Once established a certain partition of n, I am interested in finding out which is the exact number of partitions with same amount of parts $l(\lambda)$ but that are dominated by the first one.
for a detailed description on dominance order recall this wikipedia entry:
Dominance ordering on partitions of n.
So find a way to calculate $f_\lambda$ that:
$$f_\lambda = \#{\{\mu\in P ; l(\mu)=l(\lambda); \mu<\lambda \}}$$
Of course I expect to be related to $\lambda$'s components $\{\lambda_i\}$. For instance a multivariate generating function (as depends on a general partition definition) or a recursive formula would represent a feasible answer to this question.
Partial answers for certain partition length would also be appreciated.

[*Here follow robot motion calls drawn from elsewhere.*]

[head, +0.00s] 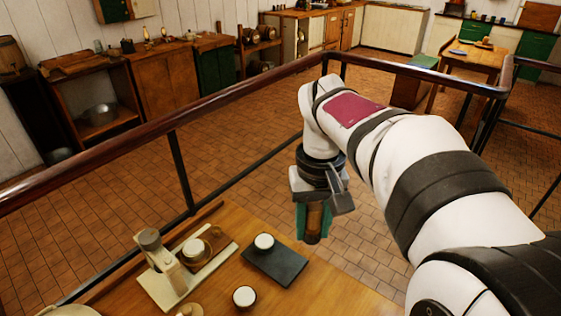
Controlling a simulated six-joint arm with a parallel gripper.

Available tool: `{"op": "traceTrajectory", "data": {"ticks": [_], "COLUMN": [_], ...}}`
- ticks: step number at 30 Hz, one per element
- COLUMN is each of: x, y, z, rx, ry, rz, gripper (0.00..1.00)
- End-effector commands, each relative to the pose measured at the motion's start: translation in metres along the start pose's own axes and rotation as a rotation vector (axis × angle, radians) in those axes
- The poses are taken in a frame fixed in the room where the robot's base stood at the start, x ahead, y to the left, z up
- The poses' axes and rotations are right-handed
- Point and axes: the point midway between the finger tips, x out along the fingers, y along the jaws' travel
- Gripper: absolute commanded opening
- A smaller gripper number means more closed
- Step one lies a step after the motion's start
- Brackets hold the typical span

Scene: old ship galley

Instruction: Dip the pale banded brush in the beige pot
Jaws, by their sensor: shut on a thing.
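My gripper (314,229) points down beyond the right part of the table. Its teal fingers are shut on a brown, upright, cylinder-like thing (315,218) with a dark lower end, clear of the tabletop in the picture. I cannot tell whether this is the pale banded brush, as the fingers hide much of it. A small beige round thing (188,311) is cut off by the bottom edge. It may be the beige pot, but I cannot be sure. No pale bands show clearly anywhere.
The wooden table (325,285) holds a dark slab (283,272) with a white-topped cup (264,241), another pale cup (244,297), and a cream stand (168,288) with a grey-capped upright piece (150,240). A railing (230,92) runs behind. The table's right part is bare.

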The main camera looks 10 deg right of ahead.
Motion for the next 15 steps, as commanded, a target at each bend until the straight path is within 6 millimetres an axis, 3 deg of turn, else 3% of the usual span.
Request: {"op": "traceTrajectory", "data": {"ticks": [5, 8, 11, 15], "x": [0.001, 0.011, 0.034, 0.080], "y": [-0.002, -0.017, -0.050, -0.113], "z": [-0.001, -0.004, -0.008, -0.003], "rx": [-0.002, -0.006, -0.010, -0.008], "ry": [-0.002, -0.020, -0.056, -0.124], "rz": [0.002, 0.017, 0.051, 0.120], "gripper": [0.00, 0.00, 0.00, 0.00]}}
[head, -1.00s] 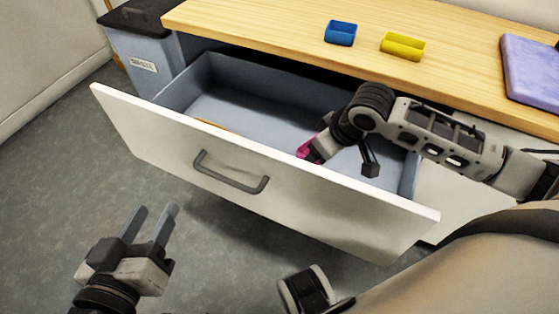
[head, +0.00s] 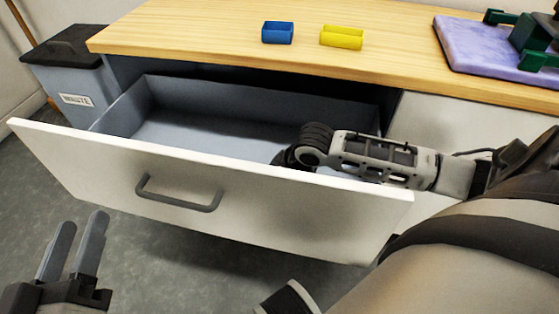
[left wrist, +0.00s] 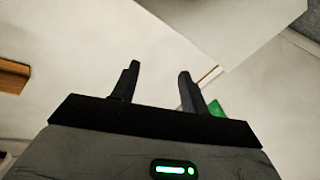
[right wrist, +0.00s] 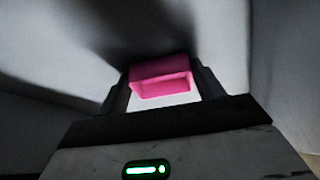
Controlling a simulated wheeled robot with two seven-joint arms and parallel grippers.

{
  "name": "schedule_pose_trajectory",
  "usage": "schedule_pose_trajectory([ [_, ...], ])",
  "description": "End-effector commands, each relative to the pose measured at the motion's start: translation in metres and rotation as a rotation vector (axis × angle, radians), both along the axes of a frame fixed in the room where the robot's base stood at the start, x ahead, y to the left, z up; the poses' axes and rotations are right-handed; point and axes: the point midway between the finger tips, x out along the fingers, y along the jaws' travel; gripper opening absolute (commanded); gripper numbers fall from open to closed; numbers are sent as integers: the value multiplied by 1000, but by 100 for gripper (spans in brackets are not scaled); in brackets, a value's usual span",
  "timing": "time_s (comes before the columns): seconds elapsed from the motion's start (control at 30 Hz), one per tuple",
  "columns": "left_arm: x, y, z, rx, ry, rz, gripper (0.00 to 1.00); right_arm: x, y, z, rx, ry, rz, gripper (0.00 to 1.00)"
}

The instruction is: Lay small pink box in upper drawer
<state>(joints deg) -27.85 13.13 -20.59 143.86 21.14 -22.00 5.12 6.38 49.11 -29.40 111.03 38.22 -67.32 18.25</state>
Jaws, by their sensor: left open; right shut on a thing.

I have already found assuming base partition is $\lambda=\{\lambda_1\ge\lambda_2...\}$:
If $l(\lambda)=1$ then $f_\lambda = |\lambda|=\lambda_1$
If $l(\lambda)=2$ then $f_\lambda = \sum_{k=\lambda_2}^{\lfloor(\lambda_1-\lambda_2)/2\rfloor}{k}+\sum_{k=1}^{\lfloor(\lambda_1-\lambda_2)/2\rfloor}{k}=(2(\lfloor(\lambda_1-\lambda_2)/2\rfloor)^2-\lambda_2^2+(\lfloor(\lambda_1-\lambda_2)/2\rfloor))/2$
No further advance seems easy.
Thanks in advance.